Prof. Raphaël FRANGIONE
Notes : 1. La crise du français (G. Lanson, 1909 ; C. Bally, 1930 et passim) ; Défense de la langue française (A. Dauzat, 1913) ; Le français langue morte (A. Thérive, 1923) ; Le péril de la langue française (C. Vincent, 1925) ; Le massacre de la langue française (A. Moufflet, 1930) ; Au secours de la langue française (A. Moufflet, 1948) ; La clinique du langage (A. Thérive, 1956) ; Parlez-vous franglais ? (Étiemble, 1964) ; Le jargon des sciences (Étiemble, 1966) ; Les linguicides (O. Grandjouan, 1971) ; Hé ! La France, ton français fout le camp (J. Thévenot, 1976) ; Quand le français perd son latin (J. Le Cornec, 1981) ; Les avatars du français (Tanguy Kenech’du, 1984) ; A. Chervel (1984). 2. Contre « les horreurs méthodologiques »(Collectif des parents pour Sauver l’école : www.sauv- net.fr ) des nouveaux programmes, se lance un groupe aguerri d’enseignants-instituteurs et auteurs.
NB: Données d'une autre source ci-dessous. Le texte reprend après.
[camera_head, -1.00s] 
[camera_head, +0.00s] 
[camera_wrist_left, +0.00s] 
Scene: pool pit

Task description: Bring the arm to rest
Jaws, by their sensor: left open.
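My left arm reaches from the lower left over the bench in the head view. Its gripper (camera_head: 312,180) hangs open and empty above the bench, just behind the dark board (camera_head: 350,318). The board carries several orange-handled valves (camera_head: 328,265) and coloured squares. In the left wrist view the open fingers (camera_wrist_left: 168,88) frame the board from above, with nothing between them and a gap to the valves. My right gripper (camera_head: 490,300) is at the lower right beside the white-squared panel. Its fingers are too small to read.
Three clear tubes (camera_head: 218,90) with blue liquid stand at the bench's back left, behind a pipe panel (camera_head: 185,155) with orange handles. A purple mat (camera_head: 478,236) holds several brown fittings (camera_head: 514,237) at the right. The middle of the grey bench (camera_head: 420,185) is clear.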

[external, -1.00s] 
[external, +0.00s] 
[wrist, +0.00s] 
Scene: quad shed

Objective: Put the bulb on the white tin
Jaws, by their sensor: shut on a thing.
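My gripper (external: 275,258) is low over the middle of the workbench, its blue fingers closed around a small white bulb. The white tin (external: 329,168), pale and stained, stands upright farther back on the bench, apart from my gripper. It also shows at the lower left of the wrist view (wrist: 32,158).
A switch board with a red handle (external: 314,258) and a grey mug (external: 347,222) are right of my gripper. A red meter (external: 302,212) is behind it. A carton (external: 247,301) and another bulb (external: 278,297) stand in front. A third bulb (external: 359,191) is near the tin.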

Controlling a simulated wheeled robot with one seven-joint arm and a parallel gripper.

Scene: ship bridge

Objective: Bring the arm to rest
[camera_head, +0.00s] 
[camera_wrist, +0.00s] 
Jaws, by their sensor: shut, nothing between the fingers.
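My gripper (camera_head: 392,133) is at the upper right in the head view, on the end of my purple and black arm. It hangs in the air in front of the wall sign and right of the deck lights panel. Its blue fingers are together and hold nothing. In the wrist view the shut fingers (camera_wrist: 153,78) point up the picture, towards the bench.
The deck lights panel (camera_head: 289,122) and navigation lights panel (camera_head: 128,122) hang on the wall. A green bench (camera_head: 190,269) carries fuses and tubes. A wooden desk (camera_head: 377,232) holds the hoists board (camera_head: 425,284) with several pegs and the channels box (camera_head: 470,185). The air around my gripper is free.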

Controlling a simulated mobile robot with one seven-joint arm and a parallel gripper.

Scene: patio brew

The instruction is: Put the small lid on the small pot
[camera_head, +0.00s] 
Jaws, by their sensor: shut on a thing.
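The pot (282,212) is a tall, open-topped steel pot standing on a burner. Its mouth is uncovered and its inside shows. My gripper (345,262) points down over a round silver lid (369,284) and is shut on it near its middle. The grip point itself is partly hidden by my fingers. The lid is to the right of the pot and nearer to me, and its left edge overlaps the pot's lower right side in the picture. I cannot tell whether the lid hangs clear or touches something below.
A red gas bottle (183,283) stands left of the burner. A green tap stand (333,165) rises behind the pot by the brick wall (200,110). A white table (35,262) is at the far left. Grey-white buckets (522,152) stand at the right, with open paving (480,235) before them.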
Ils vont à contre-courant et remarquent dans leurs écrits les dangers de la réforme 2002 réclamant un retour aux méthodes traditionnelles d’enseignement du français. Marc le Bris, Et vos enfants ne sauront plus lire.. ni compter, Ed.Stock,2004 ; Fanny Capel, Qui a eu cette idée folle un jour de casser l’école ?, Ed.Ramsay, 2004 ; Isabelle Weis ; J.-P. Brighelli, La fabrique du crétin et A bonne école, 2006 ; Laurent Lafforgue. 3. On recommande le livre de G. Chapelle et D. Meuret, Améliorer l’école, PUF éditions, Paris, 2006. C’est un texte qui ne propose aucune solution miraculeuse pour l’école mais qui en analyse les difficultés et fait le point sur les solutions testées. 4. Marie Duru-Bellat,Cafépédagogique du 26.04.2006. Allant à contre-courant, la sociologue Marie Duru-Bellat a parlé dans son récent ouvrage, L’inflation scolaire, les désillusions de la méritocratie, Ed. du Seuil, 2006, d’ « inflation scolaire » mettant en cause l’acquisition de diplômes, d’après elle, peu qualifiés professionnellement et donc dévalorisés. 5. Dans un communiqué commun du 20 juin 2006, les principales fédérations de l’éducation appellent déjà à une mobilisation « d’ampleur », la première dès la rentrée 2006, contre « une politique à courte vue, rétrograde dans ses choix et dangereuses pour l’avenir ».